Just ordered a backpack and am having second thoughts. I'm guessing that because it's a backpack and not a suitcase, if it isn't packed to the brim we will be able to smoosh it down to fit....but I'm not 100% positive. No issues with either the width or the depth. What do you think??
The fullness of a flight is one factor that draws more attention to carry on bag rules. Hopefully you are not travelling in the summer.
Wear it on your back when boarding. They may not see it and ask you to fit it in the container to measure it. My backpack is about the same as yours in length ; but it is the thickness at the bottom of it (since mine has wheels) that has caused me trouble; but I have not been forced to check a bag at the gate yet.
You talking about US domestic travel or a a budget European airline that charges for every extra possible?
Your odds may vary with different airlines. A half inch or less is hard to eyeball, so avoid looking like you are 'struggling' to carry it.
No wheels to add to the length. We're traveling on an European airline but not a budget airline. There are size and weight restrictions for the carry ons and we'll be sure to be under the weight restriction. I would think that a backpack without a solid frame could fit into the bin so long as it isn't fully packed?

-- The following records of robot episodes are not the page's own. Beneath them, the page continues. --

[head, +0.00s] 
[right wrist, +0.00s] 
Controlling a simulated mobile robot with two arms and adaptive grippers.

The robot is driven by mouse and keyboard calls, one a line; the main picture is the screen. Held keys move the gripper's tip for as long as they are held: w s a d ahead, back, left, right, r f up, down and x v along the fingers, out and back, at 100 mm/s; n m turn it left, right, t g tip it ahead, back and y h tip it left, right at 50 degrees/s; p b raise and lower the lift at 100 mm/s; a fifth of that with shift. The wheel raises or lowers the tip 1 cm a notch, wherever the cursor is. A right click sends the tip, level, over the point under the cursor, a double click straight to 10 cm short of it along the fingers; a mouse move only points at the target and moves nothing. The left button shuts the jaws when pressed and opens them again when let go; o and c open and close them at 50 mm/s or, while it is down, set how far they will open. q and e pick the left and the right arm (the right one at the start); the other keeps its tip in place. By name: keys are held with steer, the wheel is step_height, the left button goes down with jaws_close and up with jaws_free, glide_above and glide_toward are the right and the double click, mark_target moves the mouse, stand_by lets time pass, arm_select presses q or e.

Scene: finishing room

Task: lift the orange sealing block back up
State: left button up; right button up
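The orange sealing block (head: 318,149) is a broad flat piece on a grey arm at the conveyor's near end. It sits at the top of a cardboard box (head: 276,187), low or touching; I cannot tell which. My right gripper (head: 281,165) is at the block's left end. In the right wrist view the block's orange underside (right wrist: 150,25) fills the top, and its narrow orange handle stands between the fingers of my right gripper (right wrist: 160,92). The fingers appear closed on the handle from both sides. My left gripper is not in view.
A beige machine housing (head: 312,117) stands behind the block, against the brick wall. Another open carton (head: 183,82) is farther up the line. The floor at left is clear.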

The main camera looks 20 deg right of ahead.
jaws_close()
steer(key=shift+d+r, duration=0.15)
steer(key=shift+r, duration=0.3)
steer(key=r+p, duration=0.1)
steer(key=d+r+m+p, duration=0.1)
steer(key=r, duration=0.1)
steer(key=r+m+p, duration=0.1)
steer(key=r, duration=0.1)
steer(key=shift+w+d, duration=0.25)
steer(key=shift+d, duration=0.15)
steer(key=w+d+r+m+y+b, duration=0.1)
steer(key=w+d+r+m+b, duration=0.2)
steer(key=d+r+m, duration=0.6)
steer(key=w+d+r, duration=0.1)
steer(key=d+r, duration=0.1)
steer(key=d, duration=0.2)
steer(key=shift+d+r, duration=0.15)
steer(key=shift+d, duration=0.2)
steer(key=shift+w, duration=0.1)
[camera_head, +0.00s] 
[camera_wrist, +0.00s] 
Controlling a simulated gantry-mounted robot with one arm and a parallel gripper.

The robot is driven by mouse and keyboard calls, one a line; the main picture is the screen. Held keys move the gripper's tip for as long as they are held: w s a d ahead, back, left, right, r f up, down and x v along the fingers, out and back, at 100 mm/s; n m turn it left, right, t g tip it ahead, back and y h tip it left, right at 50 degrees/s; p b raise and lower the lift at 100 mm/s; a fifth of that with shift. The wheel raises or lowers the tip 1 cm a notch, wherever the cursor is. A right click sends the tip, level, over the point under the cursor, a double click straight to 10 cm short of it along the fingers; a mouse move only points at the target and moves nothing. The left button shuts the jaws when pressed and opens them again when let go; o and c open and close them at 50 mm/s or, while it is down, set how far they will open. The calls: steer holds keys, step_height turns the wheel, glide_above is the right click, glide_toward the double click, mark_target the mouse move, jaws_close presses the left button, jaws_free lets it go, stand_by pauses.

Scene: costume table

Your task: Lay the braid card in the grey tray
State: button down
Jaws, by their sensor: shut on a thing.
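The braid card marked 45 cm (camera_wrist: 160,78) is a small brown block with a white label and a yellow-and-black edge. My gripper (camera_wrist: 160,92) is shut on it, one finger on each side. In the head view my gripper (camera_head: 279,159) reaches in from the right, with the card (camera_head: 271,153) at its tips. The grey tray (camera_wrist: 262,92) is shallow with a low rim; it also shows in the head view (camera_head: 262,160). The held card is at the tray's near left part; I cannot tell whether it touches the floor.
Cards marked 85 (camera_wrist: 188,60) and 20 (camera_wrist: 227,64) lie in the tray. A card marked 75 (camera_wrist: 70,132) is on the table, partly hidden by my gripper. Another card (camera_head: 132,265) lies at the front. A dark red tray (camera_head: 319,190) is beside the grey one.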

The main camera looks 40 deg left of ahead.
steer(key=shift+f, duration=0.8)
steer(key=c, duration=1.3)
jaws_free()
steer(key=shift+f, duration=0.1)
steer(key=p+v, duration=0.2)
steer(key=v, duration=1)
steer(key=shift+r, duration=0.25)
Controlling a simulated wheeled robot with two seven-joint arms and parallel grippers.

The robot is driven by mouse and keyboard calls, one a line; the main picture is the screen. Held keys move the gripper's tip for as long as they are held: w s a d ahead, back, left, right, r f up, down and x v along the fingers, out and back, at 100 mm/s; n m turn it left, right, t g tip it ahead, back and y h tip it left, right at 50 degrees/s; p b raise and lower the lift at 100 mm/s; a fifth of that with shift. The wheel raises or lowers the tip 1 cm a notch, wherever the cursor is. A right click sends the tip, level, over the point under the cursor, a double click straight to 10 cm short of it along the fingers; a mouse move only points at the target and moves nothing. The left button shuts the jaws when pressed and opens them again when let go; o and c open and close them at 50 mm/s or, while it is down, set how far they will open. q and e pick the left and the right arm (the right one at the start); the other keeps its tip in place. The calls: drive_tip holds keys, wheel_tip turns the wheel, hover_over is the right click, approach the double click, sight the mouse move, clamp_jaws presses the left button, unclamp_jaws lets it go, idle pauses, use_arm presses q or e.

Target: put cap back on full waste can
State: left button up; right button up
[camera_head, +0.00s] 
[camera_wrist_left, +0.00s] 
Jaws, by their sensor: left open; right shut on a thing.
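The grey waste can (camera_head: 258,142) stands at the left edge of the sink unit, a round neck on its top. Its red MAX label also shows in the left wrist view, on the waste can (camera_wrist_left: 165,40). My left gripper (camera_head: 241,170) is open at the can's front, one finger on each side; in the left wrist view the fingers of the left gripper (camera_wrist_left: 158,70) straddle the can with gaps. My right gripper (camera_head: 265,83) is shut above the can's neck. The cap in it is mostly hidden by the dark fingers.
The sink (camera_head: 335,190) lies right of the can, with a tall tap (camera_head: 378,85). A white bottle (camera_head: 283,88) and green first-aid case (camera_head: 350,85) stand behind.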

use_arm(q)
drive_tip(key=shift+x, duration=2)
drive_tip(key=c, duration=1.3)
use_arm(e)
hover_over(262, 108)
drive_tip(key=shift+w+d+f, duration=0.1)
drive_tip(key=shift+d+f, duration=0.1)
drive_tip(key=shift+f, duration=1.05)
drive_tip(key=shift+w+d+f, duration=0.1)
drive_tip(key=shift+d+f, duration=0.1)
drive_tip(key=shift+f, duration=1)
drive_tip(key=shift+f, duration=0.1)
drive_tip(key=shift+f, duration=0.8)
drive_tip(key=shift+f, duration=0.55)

21.65 inches? You must be looking at a 55 cm limit. If you backpack is soft, 22 inches would squeeze into a 55 cm box if it isn't over packed to a point of bulging.
Rollers tend to be more of a problem for two reasons. First, rollers generally are ridgid from bottom of wheels to top of the pull handle. Second, some rollers specify the usable height with wheels/handles projecting beyond making the out-to-out height non compliant.
The working rule is that if you can fit the backpack into the sizing frame at the boarding desk, you should be able to fit the backpack into the overhead compartment.
I went from a 22 inch rolling bags to a 21 inch ultra lightweight carry on bag--TravelPro.
Last time I was flying home from Oslo, the airline decided to make an example out of me. My bag is exactly 21 inches but the swivel wheels out me slightly over 21.65 inches. Cost me $50 x 2 for the bag to be checked. We got on the plane and almost everyone in the plane had larger bags than we had in the bins. I just love inconsistency.
David--- were the other 'larger' bags 2 or 4 wheels?
Wonder if your 4 wheel bag gave the illusion of being a lot larger than it is, in comparison to a 2 wheel bag where the wheels are tucked away?
May be a new factor to consider when picking between 2 or 4 wheel bags, especially where the dimensions are borderline to the airline specs.